How important is it to have a dance agent, and how has it helped your career?
Having an agent, as a dancer, is a must have in this business. Agents are good for many reasons, but some of the top reasons are: (1) agents have the inside track on what auditions are going on in your area so you can get out and be seen, (2) they are able to negotiate for you and make sure you get paid, and they have lawyers who are in place to protect your interests, (3) agents will handle invoicing for you as well, so you can focus on your creativity and your craft. Make sure your agent is aggressive and good, because not all agents are good agents.
With this industry being so competitive, in your opinion, what is the key to booking on a consistent basis?
For me, in the beginning, I trained and networked a lot. I also tried to be the best person that I could be so that people would like me, because your reputation is all you have in this business. A few other things I did, was I made sure that my resume was up-to-date, I was available and flexible, and I also made sure I was visible to my agency so they knew I was ready to work as much as possible. Another important thing is to not burn bridges. Debbie Allen is a legend and a really good friend of mine, and she said to me, “Chuck, what you have to understand about this industry is that, you must be a man of your word. You may have this $5 job today, and then tomorrow someone may offer you a $1 Million job. But if you said yes to the $5 job, you need to honor that, no matter how tempting the $1Million job is.” So you have to be a man or woman of your word.
If you could change one thing about the entertainment business, what would it be and why?
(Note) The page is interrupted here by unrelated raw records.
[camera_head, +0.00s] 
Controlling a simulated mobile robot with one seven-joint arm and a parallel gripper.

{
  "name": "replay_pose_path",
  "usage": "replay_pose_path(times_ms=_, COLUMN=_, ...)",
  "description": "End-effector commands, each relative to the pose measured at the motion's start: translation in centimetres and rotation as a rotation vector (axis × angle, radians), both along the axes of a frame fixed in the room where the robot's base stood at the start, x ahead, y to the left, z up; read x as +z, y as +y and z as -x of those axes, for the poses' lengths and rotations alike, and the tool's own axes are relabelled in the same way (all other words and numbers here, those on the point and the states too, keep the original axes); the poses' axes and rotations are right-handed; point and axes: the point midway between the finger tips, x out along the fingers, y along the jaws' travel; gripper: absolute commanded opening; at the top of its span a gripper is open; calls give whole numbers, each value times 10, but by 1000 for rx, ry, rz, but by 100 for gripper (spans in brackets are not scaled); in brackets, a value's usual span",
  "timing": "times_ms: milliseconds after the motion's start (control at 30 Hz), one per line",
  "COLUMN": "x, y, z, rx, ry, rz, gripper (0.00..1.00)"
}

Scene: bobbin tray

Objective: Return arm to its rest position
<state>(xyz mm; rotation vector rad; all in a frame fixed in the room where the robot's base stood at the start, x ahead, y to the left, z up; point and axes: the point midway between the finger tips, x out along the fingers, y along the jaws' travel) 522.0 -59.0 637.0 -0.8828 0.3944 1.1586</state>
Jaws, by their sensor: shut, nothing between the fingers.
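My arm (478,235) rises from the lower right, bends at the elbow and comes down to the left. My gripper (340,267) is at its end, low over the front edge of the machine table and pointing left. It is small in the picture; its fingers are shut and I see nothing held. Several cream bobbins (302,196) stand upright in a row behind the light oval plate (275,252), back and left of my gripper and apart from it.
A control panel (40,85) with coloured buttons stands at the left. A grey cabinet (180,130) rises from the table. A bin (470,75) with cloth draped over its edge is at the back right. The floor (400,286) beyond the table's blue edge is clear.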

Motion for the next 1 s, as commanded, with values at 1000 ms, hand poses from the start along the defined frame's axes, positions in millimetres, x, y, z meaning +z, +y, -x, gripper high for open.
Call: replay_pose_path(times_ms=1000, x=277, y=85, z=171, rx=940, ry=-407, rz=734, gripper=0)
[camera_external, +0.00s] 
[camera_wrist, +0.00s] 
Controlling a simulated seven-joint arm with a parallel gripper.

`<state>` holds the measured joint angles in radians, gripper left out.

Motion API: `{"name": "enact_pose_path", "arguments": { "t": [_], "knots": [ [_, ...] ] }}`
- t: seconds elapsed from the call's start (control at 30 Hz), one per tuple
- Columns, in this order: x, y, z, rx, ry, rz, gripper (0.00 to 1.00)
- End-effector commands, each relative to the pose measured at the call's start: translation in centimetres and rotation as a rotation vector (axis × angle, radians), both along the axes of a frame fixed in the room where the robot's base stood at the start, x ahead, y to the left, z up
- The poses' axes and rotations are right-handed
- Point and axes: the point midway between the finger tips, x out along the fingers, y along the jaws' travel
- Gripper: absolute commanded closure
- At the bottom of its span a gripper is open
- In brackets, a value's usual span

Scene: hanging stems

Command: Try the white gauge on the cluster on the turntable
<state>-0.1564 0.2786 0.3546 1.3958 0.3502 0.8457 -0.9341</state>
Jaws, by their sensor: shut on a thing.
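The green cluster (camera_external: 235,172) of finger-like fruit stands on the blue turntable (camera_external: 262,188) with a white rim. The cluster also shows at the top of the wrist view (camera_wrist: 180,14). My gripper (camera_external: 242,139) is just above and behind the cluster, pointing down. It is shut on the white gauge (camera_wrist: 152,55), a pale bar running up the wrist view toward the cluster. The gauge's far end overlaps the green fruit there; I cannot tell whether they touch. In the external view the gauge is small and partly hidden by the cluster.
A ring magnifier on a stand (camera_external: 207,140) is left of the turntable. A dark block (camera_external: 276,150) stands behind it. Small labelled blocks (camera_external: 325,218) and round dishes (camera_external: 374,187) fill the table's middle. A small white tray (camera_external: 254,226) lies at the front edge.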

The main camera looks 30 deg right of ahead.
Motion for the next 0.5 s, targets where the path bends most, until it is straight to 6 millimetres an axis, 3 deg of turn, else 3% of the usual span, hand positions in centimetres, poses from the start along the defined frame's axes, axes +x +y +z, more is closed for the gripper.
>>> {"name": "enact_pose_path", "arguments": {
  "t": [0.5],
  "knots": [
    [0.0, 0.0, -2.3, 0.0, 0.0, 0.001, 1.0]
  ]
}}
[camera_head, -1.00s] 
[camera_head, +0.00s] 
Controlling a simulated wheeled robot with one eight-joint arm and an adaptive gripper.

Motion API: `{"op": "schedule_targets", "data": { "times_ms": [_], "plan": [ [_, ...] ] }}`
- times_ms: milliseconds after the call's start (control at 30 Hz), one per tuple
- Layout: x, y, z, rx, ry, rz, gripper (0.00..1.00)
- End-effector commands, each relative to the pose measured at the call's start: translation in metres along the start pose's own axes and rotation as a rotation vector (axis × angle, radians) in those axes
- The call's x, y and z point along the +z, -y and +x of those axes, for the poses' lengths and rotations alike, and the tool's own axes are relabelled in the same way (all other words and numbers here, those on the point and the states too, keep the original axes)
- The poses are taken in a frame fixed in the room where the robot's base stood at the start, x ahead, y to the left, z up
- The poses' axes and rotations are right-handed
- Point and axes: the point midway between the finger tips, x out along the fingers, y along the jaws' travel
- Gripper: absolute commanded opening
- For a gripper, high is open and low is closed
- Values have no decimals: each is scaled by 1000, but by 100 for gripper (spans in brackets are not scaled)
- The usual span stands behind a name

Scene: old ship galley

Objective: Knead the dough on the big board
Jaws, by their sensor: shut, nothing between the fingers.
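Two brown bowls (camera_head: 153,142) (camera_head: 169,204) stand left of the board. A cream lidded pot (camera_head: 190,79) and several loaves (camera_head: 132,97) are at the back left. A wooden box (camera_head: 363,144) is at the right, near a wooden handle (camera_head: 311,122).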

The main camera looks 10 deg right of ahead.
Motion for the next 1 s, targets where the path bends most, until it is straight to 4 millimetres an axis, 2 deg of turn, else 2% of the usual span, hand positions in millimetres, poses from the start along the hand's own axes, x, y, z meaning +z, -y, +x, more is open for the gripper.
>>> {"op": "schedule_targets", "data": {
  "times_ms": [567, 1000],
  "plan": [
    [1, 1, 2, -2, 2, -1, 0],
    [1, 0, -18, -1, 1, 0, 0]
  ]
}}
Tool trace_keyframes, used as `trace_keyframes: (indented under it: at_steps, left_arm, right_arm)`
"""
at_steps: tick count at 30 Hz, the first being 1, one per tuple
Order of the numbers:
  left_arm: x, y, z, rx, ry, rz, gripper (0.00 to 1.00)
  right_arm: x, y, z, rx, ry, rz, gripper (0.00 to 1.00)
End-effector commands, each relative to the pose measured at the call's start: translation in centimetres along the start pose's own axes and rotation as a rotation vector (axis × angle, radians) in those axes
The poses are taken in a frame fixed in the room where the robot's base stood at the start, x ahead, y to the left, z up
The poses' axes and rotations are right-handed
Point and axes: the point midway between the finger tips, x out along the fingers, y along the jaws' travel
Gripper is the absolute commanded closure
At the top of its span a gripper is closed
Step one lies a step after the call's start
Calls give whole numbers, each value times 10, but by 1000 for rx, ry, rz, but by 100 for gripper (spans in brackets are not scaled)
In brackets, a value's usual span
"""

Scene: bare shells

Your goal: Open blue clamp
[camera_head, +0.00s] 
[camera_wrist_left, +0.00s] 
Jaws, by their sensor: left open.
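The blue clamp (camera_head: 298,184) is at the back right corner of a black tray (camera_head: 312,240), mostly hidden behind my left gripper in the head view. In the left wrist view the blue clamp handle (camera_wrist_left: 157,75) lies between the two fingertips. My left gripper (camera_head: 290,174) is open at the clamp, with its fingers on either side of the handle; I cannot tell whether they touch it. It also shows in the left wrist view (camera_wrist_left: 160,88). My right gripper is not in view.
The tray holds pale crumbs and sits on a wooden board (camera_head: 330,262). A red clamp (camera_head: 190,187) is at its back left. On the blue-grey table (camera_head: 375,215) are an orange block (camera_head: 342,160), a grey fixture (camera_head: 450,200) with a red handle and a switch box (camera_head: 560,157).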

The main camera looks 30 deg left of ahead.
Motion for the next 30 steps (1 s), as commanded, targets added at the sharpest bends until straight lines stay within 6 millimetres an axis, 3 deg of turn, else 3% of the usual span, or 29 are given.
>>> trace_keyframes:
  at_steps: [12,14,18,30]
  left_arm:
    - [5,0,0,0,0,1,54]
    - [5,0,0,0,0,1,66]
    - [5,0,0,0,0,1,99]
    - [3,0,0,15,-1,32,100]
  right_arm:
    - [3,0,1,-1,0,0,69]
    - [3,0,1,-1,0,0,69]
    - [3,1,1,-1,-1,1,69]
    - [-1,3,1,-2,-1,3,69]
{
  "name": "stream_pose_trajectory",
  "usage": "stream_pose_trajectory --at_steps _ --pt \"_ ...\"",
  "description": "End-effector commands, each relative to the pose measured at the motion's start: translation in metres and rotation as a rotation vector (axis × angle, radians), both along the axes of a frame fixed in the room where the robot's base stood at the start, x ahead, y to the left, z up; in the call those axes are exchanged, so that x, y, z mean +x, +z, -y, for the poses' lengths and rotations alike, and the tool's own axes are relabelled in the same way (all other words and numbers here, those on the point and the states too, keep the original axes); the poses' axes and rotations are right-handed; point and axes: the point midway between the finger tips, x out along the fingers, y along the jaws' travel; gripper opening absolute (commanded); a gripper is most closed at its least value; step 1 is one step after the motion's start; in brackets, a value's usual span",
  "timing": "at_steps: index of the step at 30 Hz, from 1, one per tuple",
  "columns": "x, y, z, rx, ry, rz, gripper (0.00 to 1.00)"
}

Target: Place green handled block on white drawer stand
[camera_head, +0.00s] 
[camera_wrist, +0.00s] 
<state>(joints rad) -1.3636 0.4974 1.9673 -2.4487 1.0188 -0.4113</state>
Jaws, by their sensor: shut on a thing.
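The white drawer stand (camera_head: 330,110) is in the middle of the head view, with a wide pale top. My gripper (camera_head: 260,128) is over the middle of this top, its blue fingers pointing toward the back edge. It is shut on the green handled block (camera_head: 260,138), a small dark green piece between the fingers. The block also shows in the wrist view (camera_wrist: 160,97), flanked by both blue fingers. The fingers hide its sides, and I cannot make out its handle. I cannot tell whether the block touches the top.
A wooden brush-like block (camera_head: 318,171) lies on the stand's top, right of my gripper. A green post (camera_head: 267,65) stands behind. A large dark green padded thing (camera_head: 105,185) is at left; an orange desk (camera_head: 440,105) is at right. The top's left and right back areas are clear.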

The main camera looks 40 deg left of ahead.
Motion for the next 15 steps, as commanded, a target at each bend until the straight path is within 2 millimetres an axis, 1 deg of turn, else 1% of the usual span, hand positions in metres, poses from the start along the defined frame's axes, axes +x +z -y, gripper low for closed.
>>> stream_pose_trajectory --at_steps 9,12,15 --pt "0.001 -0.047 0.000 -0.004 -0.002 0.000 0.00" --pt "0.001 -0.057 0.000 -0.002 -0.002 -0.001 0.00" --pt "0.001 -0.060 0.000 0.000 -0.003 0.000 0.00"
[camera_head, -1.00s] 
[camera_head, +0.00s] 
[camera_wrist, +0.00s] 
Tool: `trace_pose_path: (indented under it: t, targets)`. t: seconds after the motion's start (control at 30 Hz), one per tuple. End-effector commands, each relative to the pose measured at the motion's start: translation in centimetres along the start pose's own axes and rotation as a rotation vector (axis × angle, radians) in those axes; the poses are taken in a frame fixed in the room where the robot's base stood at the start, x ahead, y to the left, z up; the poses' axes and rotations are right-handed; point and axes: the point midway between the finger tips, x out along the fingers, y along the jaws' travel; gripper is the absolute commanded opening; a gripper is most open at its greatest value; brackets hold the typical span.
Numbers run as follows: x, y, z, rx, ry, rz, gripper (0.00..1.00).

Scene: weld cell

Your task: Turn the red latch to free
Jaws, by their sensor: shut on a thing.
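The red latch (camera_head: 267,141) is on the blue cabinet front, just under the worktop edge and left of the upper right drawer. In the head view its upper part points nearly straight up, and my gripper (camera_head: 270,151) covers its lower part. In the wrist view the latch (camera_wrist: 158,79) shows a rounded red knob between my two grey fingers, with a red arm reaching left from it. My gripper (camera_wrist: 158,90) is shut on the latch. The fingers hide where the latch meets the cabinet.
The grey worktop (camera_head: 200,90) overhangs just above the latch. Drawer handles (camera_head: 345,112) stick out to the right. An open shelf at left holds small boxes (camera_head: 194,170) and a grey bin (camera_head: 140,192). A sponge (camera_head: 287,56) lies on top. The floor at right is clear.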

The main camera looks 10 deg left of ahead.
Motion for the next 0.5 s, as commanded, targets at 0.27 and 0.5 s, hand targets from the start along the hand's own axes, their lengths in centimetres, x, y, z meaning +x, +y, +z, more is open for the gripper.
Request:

I wish they would focus more on talent and less on image. I understand they want the prettiest people on film, but sometimes you have to look beyond that and give people an opportunity. There are some superstars who aren’t the best looking people, but they are doing a great job and fans love them. There are so many talented people from various cultural and ethnic backgrounds, so it’s not helping the industry to only seek out people who only look one way physically. So it would be great to see the focus shift to talent more so than image.